◆ Goal of the exercise ◆
Every line must be returned precisely as it is written.

+ + + + +

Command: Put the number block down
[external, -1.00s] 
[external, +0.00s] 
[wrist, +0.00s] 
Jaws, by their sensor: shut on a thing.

+ + + + +

◆ Task solution ◆
Command: Put the number block down
[external, -1.00s] 
[external, +0.00s] 
[wrist, +0.00s] 
Jaws, by their sensor: shut on a thing.

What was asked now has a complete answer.